§ Exercise objective
Transcribe all of the data exactly. Omit the pictures.

§ Material provided
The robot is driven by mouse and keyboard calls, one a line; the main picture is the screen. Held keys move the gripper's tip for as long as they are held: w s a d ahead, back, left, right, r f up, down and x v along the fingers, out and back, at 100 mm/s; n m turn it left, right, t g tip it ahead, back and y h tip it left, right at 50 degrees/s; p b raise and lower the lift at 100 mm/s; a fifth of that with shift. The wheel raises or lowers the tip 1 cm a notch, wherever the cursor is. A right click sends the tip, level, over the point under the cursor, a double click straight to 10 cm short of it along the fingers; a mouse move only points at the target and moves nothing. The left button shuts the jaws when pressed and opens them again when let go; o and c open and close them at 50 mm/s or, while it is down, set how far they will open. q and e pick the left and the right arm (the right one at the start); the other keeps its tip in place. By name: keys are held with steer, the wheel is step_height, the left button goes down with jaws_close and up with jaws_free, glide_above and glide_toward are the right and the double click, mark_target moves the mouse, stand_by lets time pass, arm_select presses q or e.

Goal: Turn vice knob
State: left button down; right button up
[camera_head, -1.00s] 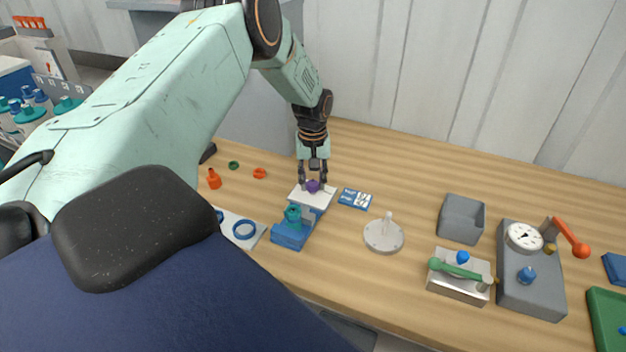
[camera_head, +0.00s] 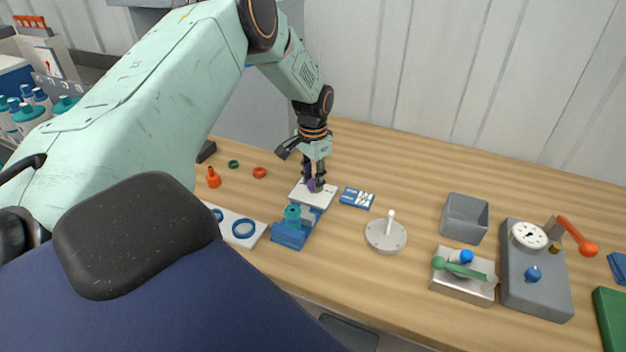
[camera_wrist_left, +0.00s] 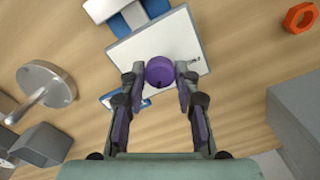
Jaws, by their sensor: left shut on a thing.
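The vice is a blue body (camera_head: 289,236) with a white plate (camera_head: 322,196) behind it, on the wooden bench. A teal part (camera_head: 292,214) sits in the blue body. The purple knob (camera_head: 312,186) is at the white plate; in the left wrist view the round purple knob (camera_wrist_left: 160,71) lies over the plate (camera_wrist_left: 185,35). My left gripper (camera_head: 314,182) reaches down from above and is shut on the knob. In the left wrist view its fingers (camera_wrist_left: 159,78) flank the knob on both sides. My right gripper is not in view.
A blue-and-white card (camera_head: 356,198) lies right of the vice.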

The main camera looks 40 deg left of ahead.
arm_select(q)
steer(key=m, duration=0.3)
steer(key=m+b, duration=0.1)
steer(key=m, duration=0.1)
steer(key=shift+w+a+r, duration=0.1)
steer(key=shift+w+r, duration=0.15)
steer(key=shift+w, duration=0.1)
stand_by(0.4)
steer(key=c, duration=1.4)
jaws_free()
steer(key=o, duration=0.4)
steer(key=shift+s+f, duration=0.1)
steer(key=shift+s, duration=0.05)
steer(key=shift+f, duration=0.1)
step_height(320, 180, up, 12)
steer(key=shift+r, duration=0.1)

§ Task output
The robot is driven by mouse and keyboard calls, one a line; the main picture is the screen. Held keys move the gripper's tip for as long as they are held: w s a d ahead, back, left, right, r f up, down and x v along the fingers, out and back, at 100 mm/s; n m turn it left, right, t g tip it ahead, back and y h tip it left, right at 50 degrees/s; p b raise and lower the lift at 100 mm/s; a fifth of that with shift. The wheel raises or lowers the tip 1 cm a notch, wherever the cursor is. A right click sends the tip, level, over the point under the cursor, a double click straight to 10 cm short of it along the fingers; a mouse move only points at the target and moves nothing. The left button shuts the jaws when pressed and opens them again when let go; o and c open and close them at 50 mm/s or, while it is down, set how far they will open. q and e pick the left and the right arm (the right one at the start); the other keeps its tip in place. By name: keys are held with steer, the wheel is step_height, the left button goes down with jaws_close and up with jaws_free, glide_above and glide_toward are the right and the double click, mark_target moves the mouse, stand_by lets time pass, arm_select presses q or e.

Goal: Turn vice knob
State: left button down; right button up
[camera_head, -1.00s] 
[camera_head, +0.00s] 
[camera_wrist_left, +0.00s] 
Jaws, by their sensor: left shut on a thing.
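The vice is a blue body (camera_head: 289,236) with a white plate (camera_head: 322,196) behind it, on the wooden bench. A teal part (camera_head: 292,214) sits in the blue body. The purple knob (camera_head: 312,186) is at the white plate; in the left wrist view the round purple knob (camera_wrist_left: 160,71) lies over the plate (camera_wrist_left: 185,35). My left gripper (camera_head: 314,182) reaches down from above and is shut on the knob. In the left wrist view its fingers (camera_wrist_left: 159,78) flank the knob on both sides. My right gripper is not in view.
A blue-and-white card (camera_head: 356,198) lies right of the vice.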

The main camera looks 40 deg left of ahead.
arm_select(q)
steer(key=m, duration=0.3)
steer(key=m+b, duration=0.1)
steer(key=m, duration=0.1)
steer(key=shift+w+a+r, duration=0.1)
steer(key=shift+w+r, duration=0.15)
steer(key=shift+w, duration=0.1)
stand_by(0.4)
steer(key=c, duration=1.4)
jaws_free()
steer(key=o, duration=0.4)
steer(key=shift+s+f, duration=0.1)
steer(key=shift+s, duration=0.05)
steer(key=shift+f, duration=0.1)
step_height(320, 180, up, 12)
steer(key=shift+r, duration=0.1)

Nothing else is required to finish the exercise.